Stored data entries
******************************

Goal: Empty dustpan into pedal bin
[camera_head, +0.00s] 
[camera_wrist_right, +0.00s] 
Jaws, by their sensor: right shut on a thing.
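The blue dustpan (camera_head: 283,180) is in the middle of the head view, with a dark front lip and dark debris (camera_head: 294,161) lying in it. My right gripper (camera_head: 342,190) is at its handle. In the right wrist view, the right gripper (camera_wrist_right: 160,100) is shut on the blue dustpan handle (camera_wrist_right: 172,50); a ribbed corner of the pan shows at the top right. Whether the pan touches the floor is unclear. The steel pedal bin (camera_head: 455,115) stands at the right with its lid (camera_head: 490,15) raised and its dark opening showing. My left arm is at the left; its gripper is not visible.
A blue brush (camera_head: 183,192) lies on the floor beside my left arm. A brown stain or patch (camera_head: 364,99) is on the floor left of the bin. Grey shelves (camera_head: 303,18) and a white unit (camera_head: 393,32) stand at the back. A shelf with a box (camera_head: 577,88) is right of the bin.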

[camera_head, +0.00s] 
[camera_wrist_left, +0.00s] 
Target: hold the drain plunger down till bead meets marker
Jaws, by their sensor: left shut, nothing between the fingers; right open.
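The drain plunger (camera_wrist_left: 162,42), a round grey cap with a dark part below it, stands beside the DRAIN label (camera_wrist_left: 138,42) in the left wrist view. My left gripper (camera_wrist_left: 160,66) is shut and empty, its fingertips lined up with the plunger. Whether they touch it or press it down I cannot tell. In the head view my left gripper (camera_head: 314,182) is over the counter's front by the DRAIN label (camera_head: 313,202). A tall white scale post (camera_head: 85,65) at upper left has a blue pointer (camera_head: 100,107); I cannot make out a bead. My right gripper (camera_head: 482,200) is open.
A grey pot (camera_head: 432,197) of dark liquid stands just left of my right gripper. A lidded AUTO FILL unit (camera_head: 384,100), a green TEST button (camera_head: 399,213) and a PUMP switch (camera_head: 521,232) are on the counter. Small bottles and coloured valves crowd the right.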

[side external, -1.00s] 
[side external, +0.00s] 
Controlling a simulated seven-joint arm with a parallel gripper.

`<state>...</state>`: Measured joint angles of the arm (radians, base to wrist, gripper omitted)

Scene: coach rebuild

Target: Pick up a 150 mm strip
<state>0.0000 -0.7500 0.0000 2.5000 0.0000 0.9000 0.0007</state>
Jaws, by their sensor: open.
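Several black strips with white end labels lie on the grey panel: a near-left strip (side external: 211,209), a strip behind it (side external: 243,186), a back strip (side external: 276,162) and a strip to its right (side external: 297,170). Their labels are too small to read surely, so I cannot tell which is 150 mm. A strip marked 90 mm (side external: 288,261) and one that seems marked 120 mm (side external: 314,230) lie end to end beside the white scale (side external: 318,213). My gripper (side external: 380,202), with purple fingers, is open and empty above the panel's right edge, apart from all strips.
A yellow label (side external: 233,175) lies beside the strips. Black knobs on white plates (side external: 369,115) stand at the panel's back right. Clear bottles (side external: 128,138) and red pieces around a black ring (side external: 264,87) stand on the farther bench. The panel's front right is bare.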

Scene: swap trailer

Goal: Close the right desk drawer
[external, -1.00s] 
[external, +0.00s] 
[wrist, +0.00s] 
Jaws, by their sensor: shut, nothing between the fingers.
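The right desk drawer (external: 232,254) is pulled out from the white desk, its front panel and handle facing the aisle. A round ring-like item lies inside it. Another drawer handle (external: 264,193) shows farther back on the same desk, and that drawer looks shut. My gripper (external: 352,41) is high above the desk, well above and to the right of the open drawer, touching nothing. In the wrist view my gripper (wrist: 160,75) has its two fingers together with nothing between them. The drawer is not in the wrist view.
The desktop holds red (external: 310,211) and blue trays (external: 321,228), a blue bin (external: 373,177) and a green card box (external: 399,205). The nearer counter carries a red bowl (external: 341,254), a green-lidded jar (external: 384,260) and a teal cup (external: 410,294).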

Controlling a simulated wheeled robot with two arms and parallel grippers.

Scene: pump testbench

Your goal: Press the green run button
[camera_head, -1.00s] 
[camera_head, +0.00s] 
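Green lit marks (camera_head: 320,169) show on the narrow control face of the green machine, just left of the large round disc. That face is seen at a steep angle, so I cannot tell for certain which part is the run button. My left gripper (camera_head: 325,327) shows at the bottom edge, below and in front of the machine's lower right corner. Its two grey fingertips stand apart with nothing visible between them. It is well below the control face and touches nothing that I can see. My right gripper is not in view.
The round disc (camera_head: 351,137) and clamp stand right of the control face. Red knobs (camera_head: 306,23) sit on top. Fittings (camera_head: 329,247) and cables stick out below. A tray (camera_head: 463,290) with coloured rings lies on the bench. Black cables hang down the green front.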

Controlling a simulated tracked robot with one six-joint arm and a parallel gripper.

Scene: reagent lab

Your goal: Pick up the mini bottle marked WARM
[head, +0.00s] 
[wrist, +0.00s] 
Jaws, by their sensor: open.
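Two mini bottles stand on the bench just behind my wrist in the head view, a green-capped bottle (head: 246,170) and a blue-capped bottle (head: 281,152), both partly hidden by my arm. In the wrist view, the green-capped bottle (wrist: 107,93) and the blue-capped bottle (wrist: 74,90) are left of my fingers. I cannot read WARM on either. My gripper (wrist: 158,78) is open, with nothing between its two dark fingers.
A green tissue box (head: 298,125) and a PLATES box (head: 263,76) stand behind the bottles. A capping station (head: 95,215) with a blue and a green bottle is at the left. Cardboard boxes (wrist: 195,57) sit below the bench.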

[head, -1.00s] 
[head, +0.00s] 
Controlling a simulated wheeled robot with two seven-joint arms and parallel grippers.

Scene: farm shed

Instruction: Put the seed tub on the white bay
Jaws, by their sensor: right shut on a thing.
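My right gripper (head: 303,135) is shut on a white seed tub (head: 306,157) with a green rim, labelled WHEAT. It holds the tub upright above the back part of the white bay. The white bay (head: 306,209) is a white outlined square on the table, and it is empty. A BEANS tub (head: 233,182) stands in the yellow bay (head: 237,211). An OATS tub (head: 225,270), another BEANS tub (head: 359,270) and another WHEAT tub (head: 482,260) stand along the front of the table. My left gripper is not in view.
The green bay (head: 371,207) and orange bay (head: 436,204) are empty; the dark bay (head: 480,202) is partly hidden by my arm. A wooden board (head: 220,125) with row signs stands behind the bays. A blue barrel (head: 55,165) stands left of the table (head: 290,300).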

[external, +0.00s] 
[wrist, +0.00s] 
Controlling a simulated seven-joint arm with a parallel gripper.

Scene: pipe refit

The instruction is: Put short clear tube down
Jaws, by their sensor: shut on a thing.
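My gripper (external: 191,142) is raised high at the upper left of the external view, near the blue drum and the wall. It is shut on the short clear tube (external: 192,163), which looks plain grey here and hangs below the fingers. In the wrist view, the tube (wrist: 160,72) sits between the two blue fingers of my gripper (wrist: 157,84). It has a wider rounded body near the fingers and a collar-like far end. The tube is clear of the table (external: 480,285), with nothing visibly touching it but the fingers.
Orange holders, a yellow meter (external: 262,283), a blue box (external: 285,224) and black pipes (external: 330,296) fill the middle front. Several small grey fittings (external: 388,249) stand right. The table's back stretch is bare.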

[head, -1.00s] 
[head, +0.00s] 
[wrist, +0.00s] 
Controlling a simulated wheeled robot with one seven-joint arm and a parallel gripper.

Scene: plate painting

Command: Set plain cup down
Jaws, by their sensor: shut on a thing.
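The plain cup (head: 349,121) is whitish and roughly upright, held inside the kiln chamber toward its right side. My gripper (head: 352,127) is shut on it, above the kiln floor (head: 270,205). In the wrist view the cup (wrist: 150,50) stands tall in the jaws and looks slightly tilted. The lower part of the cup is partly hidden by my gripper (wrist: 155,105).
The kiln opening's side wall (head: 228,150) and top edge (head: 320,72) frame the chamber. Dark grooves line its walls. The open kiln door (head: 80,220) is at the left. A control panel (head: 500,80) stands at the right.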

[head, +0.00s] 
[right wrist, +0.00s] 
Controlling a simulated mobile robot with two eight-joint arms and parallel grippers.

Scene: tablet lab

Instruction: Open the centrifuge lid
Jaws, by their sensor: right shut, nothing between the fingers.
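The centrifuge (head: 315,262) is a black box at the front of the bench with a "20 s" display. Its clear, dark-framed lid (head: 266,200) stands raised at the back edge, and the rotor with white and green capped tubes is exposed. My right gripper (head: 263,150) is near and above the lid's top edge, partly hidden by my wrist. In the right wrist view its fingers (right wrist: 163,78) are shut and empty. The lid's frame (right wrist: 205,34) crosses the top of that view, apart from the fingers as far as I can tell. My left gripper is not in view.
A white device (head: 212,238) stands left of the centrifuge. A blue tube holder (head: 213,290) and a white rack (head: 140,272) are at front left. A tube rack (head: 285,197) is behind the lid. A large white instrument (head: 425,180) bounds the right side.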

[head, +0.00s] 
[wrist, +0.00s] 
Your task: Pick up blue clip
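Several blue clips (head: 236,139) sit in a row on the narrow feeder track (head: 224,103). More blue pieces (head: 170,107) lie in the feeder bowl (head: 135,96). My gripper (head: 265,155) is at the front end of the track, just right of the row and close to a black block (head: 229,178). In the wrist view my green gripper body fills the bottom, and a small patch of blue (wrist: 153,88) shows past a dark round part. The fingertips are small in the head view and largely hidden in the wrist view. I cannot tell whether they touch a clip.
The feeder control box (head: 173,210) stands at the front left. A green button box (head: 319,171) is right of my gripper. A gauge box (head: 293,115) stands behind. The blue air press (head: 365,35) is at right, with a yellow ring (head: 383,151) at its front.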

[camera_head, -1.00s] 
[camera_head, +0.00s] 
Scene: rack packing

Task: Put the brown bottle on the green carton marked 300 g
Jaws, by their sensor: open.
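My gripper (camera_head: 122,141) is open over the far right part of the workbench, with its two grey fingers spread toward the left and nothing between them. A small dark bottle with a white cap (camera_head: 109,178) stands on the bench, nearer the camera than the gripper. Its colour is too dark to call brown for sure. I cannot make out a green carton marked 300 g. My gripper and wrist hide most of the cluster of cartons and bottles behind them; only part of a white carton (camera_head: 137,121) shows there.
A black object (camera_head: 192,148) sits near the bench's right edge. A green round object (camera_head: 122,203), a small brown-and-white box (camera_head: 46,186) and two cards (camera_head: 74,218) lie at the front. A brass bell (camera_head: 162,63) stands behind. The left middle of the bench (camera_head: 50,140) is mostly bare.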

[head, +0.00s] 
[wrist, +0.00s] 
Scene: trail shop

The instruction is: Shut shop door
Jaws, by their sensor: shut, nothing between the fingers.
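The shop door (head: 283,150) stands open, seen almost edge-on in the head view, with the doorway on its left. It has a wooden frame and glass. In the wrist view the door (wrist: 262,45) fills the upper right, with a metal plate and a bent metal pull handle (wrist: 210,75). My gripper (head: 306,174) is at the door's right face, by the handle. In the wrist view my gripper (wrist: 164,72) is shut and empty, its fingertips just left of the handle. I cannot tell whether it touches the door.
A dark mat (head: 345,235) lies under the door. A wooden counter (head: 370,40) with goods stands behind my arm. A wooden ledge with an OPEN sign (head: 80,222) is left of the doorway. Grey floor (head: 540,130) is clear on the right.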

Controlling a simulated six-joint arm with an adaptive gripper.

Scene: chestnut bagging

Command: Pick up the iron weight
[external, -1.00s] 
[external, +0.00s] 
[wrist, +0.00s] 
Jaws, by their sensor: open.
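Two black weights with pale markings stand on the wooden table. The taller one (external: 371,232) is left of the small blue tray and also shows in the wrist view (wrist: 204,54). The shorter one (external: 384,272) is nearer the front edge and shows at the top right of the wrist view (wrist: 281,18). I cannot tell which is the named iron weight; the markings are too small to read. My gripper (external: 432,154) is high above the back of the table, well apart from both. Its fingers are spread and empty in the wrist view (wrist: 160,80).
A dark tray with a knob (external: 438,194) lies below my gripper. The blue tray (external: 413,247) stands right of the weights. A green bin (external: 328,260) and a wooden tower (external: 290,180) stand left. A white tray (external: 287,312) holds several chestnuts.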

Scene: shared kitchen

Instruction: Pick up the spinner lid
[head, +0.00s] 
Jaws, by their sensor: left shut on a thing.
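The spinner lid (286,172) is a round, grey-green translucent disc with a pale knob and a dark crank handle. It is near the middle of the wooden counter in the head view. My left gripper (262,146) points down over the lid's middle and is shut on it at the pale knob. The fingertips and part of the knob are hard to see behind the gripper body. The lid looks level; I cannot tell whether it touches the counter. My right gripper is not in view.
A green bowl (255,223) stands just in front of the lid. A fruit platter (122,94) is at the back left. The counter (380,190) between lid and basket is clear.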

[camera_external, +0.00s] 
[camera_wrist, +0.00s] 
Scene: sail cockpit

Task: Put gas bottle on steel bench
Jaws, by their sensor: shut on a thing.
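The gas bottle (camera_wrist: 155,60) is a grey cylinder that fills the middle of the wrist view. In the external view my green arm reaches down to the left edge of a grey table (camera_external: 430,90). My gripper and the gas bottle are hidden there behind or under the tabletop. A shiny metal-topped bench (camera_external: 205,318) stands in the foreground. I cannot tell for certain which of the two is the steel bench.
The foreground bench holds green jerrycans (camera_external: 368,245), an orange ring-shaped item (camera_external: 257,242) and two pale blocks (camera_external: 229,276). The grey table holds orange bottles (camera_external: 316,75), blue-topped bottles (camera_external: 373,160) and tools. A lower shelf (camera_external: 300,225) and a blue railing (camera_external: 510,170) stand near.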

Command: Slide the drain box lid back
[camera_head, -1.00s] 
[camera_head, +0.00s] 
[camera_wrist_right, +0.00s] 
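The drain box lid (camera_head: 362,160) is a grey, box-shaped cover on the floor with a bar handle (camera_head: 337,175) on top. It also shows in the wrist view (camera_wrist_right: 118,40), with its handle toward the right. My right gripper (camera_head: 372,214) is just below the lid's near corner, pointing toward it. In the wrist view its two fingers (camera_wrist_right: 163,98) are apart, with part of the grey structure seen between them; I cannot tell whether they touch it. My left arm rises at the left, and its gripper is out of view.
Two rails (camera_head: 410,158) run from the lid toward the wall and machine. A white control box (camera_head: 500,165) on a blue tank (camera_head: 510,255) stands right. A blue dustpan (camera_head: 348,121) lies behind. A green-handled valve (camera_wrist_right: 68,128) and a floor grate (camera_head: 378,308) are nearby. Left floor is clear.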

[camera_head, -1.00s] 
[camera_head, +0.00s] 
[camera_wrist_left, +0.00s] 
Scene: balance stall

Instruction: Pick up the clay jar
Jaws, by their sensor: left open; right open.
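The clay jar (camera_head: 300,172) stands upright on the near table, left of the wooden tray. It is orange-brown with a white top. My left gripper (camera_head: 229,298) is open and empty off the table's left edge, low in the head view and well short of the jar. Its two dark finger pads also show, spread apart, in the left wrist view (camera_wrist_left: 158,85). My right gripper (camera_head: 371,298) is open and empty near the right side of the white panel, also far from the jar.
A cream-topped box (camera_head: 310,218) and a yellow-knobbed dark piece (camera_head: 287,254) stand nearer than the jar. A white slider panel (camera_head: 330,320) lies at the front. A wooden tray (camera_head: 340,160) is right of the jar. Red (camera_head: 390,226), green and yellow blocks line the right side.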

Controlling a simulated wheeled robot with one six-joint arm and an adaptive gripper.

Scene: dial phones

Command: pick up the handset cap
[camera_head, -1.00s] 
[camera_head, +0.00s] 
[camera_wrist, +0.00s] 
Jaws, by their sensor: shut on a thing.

******************************

▶ TASK TO CARRY OUT
Take the line containing "Controlling a simulated wheeled robot with two seven-joint" and the line containing "The instruction is: Put short clear tube down". Write out both and all lines between, exactly, and nothing more.

▶ COMPLETED EXERCISE
Controlling a simulated wheeled robot with two seven-joint arms and parallel grippers.

Scene: farm shed

Instruction: Put the seed tub on the white bay
Jaws, by their sensor: right shut on a thing.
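My right gripper (head: 303,135) is shut on a white seed tub (head: 306,157) with a green rim, labelled WHEAT. It holds the tub upright above the back part of the white bay. The white bay (head: 306,209) is a white outlined square on the table, and it is empty. A BEANS tub (head: 233,182) stands in the yellow bay (head: 237,211). An OATS tub (head: 225,270), another BEANS tub (head: 359,270) and another WHEAT tub (head: 482,260) stand along the front of the table. My left gripper is not in view.
The green bay (head: 371,207) and orange bay (head: 436,204) are empty; the dark bay (head: 480,202) is partly hidden by my arm. A wooden board (head: 220,125) with row signs stands behind the bays. A blue barrel (head: 55,165) stands left of the table (head: 290,300).

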[external, +0.00s] 
[wrist, +0.00s] 
Controlling a simulated seven-joint arm with a parallel gripper.

Scene: pipe refit

The instruction is: Put short clear tube down

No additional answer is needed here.